**YOUR GOAL**
In the material below, identify each line bearing the word "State". Reproduce those lines.

>>>

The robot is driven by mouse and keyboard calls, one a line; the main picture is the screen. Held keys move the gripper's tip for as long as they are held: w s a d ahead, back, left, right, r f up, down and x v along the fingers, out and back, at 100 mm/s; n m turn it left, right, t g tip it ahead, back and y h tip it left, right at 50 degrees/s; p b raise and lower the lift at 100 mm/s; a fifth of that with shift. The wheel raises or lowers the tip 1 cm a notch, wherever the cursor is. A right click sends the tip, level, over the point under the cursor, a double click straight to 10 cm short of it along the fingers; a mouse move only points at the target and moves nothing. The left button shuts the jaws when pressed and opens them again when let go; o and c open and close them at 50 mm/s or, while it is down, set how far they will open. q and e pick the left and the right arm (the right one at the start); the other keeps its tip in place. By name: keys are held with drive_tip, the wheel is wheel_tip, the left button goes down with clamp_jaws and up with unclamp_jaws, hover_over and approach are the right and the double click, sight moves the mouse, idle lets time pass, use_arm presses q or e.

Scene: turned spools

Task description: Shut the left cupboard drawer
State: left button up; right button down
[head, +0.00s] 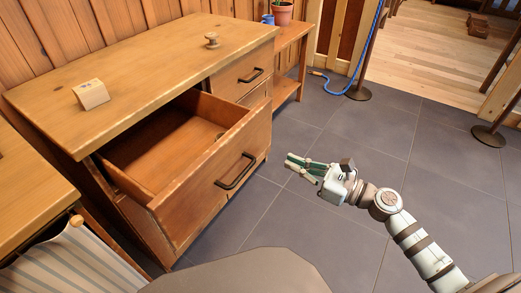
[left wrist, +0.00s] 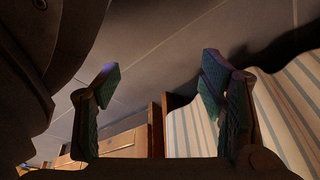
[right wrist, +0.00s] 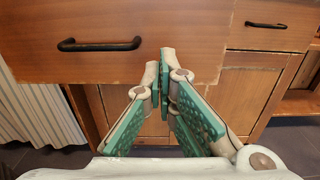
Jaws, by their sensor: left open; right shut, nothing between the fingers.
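The left cupboard drawer (head: 215,180) is pulled far out of the wooden cupboard (head: 165,62) in the head view. My right gripper (head: 291,162) is shut and empty, in front of the drawer and to the right of the handle. In the right wrist view its fingertips (right wrist: 160,58) overlap the drawer front's lower right part; contact cannot be told. My left gripper (left wrist: 160,75) is open and empty.
The right drawer (head: 243,72) is shut. A side table (head: 291,38) with a potted plant stands behind. A striped curtain (head: 72,262) hangs at lower left.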

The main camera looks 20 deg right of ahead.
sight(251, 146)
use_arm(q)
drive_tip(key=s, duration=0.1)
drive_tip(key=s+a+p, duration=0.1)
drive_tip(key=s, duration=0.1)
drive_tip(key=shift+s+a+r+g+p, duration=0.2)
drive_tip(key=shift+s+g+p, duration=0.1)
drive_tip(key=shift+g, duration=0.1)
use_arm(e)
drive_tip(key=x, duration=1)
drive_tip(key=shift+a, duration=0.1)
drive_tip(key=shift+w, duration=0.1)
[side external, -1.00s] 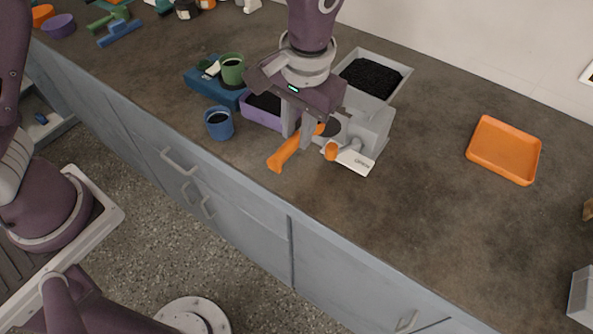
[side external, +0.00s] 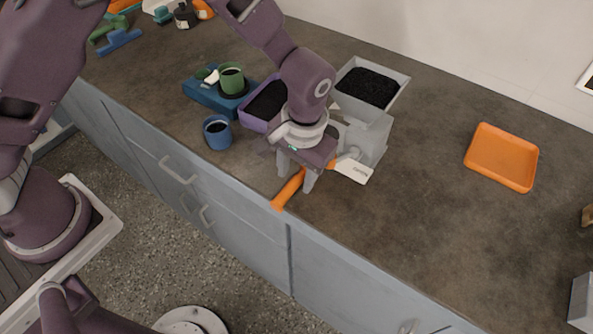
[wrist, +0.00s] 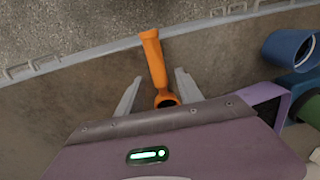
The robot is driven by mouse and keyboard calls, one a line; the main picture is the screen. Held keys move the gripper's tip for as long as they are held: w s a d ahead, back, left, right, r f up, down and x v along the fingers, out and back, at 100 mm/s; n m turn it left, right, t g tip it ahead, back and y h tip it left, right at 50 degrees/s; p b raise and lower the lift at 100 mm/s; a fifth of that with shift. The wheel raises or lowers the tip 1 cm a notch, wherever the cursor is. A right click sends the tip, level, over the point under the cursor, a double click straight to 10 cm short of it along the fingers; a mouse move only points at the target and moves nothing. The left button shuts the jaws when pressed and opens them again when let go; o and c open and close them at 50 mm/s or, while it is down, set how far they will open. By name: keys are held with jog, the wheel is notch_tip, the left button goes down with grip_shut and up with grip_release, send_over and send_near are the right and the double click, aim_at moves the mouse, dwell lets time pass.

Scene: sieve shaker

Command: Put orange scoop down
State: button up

<<<

**RESPONSE TO THE TASK**
State: left button up; right button down
State: button up

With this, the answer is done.